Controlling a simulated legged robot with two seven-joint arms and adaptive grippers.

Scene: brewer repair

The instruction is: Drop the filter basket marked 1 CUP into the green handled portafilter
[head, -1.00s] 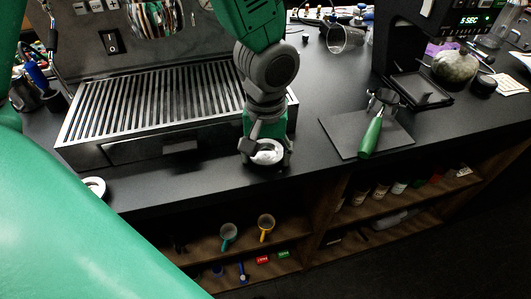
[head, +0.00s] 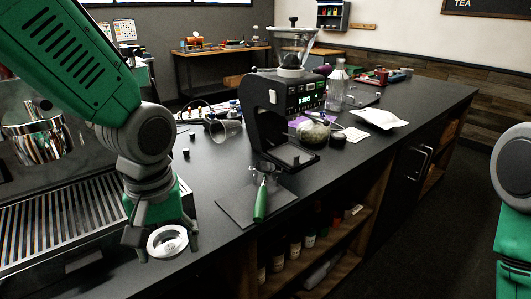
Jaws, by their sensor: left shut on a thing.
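My left gripper (head: 160,238) is shut on a round metal filter basket (head: 168,242), held near the counter's front edge, in front of the brewer. The basket's pale, open-looking ring faces me; any marking on it is too small to read. The green handled portafilter (head: 261,198) lies on a dark mat (head: 232,207) to the right of my left gripper, apart from it. Its handle points toward the front edge and its head points back. Only a link of my right arm shows at the right edge; its gripper is out of frame.
The brewer's slatted drip tray (head: 75,225) is at the left. A black grinder (head: 272,120) stands behind the mat. A clear pitcher (head: 224,128) lies behind, left of the grinder. A round mottled pot (head: 313,134) stands right of the grinder. Open shelves with bottles (head: 310,236) are below the counter.

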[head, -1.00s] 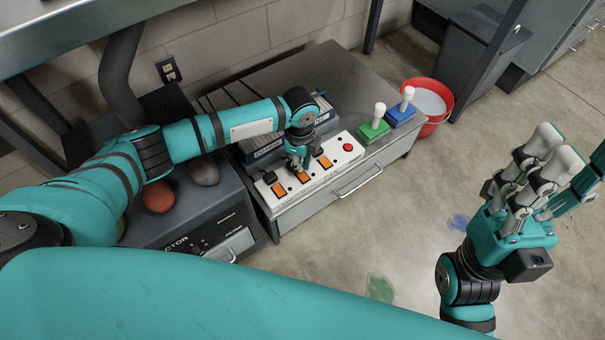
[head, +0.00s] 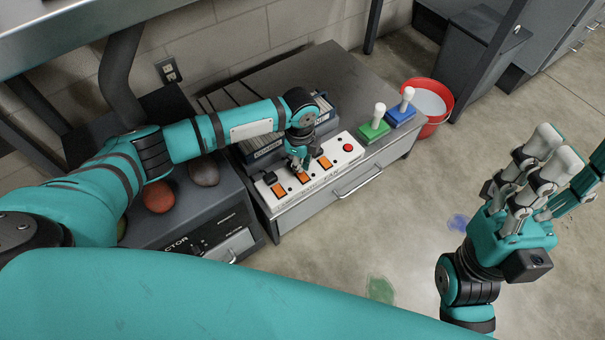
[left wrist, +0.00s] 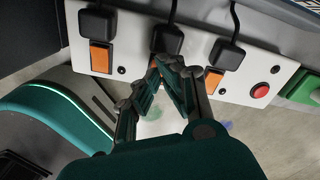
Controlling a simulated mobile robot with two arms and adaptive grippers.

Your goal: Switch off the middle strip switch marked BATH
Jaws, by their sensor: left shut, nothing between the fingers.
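The white switch strip (head: 336,152) lies along the front of the low cabinet. It has orange rocker switches, black plugs and a red button (head: 348,147). The middle switch (head: 303,178) shows just below my left gripper (head: 298,168), which is shut and empty. In the left wrist view, my left fingertips (left wrist: 175,66) are over the strip, just below the middle plug (left wrist: 167,40), and hide the middle switch. The left switch (left wrist: 99,57) shows clearly there. Contact and the BATH lettering cannot be made out. My right gripper (head: 535,170) is open and empty, over the floor at right.
A green block (head: 373,131) and a blue block (head: 402,116), each with a white knob, stand right of the strip. A red bucket (head: 440,92) is behind them. Dark binders (head: 262,145) stand behind the strip. The floor in front is open.

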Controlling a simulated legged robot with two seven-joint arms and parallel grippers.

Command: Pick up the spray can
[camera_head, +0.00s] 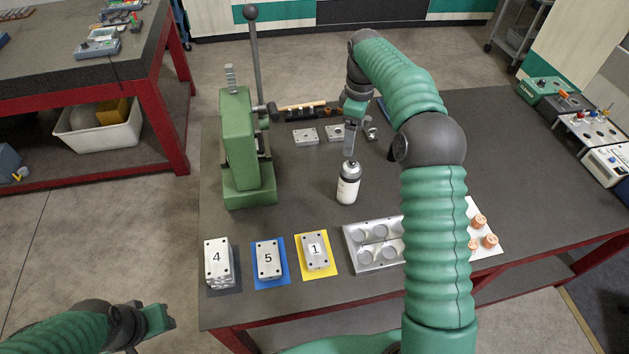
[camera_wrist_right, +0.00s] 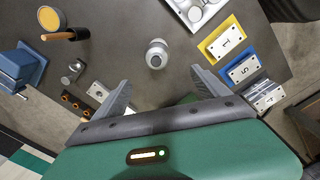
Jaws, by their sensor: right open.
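The spray can (camera_head: 348,186) is white with a grey top and a dark band, and stands upright on the dark table (camera_head: 300,205). In the right wrist view the can (camera_wrist_right: 157,54) shows from above, beyond the fingertips and roughly in line with the gap between them. My right gripper (camera_head: 351,150) points down just above the can's top in the head view. Its two fingers are spread in the wrist view (camera_wrist_right: 158,80), with nothing between them. My left gripper (camera_head: 160,318) is at the lower left, off the table; its jaw opening is unclear.
A green lever press (camera_head: 243,150) stands left of the can. Numbered metal blocks (camera_head: 268,259) and a metal tray with round recesses (camera_head: 362,264) lie along the front edge. Metal plates (camera_head: 305,137) lie behind. The table's right side is mostly clear.

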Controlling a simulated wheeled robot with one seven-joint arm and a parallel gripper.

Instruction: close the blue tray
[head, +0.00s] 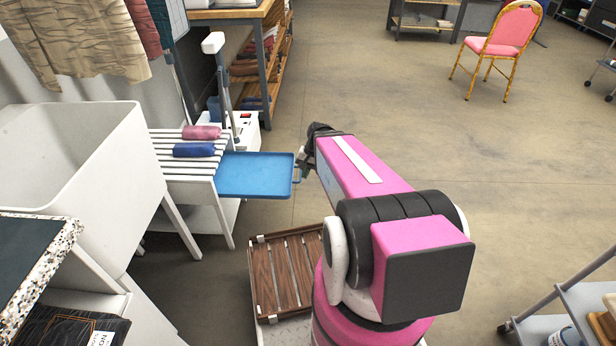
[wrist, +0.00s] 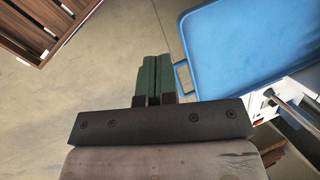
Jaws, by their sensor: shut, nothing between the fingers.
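The blue tray (head: 256,174) sticks out to the right from the white slatted rack. A small handle (head: 297,178) is on its right edge. In the wrist view the blue tray (wrist: 245,50) fills the upper right, and its handle (wrist: 183,77) points left. My gripper (wrist: 155,78) is shut and empty, with its green fingers together just left of the handle, apart from it in the picture. In the head view my gripper (head: 302,162) is beside the tray's right edge, partly hidden by my arm.
The slatted rack (head: 170,163) carries a pink roll (head: 201,132) and a blue roll (head: 194,150). A white basin (head: 85,165) stands left of it. A wooden slatted crate (head: 285,275) is below. A pink chair (head: 497,45) stands far off on open floor.

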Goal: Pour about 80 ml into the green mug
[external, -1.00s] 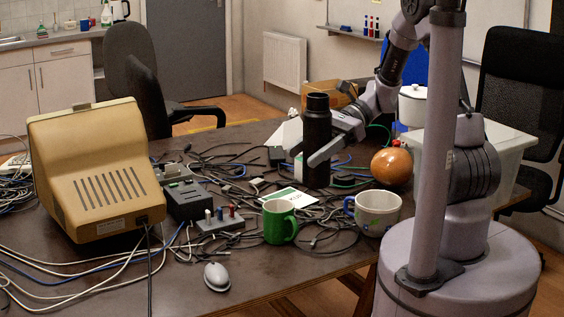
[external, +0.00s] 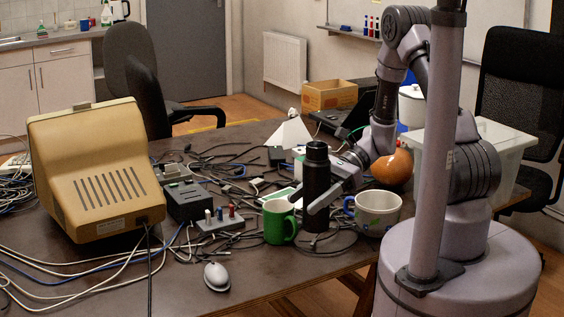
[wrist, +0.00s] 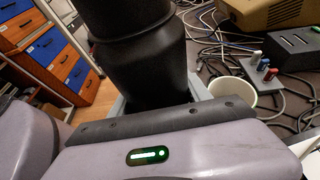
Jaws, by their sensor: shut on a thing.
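The green mug (external: 279,222) stands upright on the table in the external view, its handle to the right. A black bottle (external: 316,188) is upright just right of the mug, low over the table; I cannot tell whether its base touches. My gripper (external: 318,200) is shut around the bottle's lower body. In the wrist view the bottle (wrist: 140,50) fills the upper middle and hides most of the jaws. A pale mug rim with its inside (wrist: 234,92) shows right behind the bottle there.
A white patterned mug (external: 376,214) stands close to the right of the bottle. An orange ball (external: 392,170) lies behind it.

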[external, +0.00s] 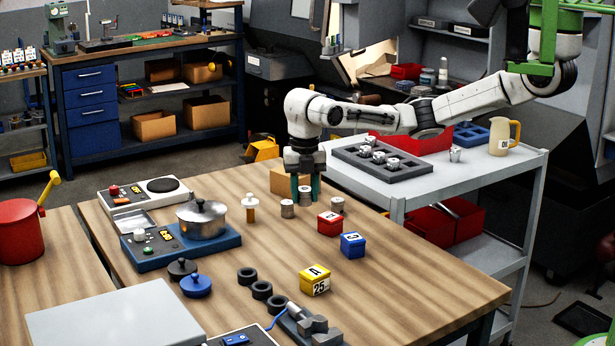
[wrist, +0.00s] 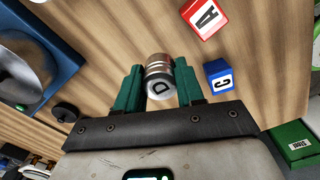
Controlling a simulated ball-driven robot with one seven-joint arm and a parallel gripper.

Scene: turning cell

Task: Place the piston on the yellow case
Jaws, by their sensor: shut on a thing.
::::
- OBJECTIVE:
Give back the lines above exactly, from the one with "Controlling a simulated ball-driven" through the last line.

- EXERCISE SOLUTION:
Controlling a simulated ball-driven robot with one seven-joint arm and a parallel gripper.

Scene: turning cell

Task: Place the piston on the yellow case
Jaws, by their sensor: shut on a thing.

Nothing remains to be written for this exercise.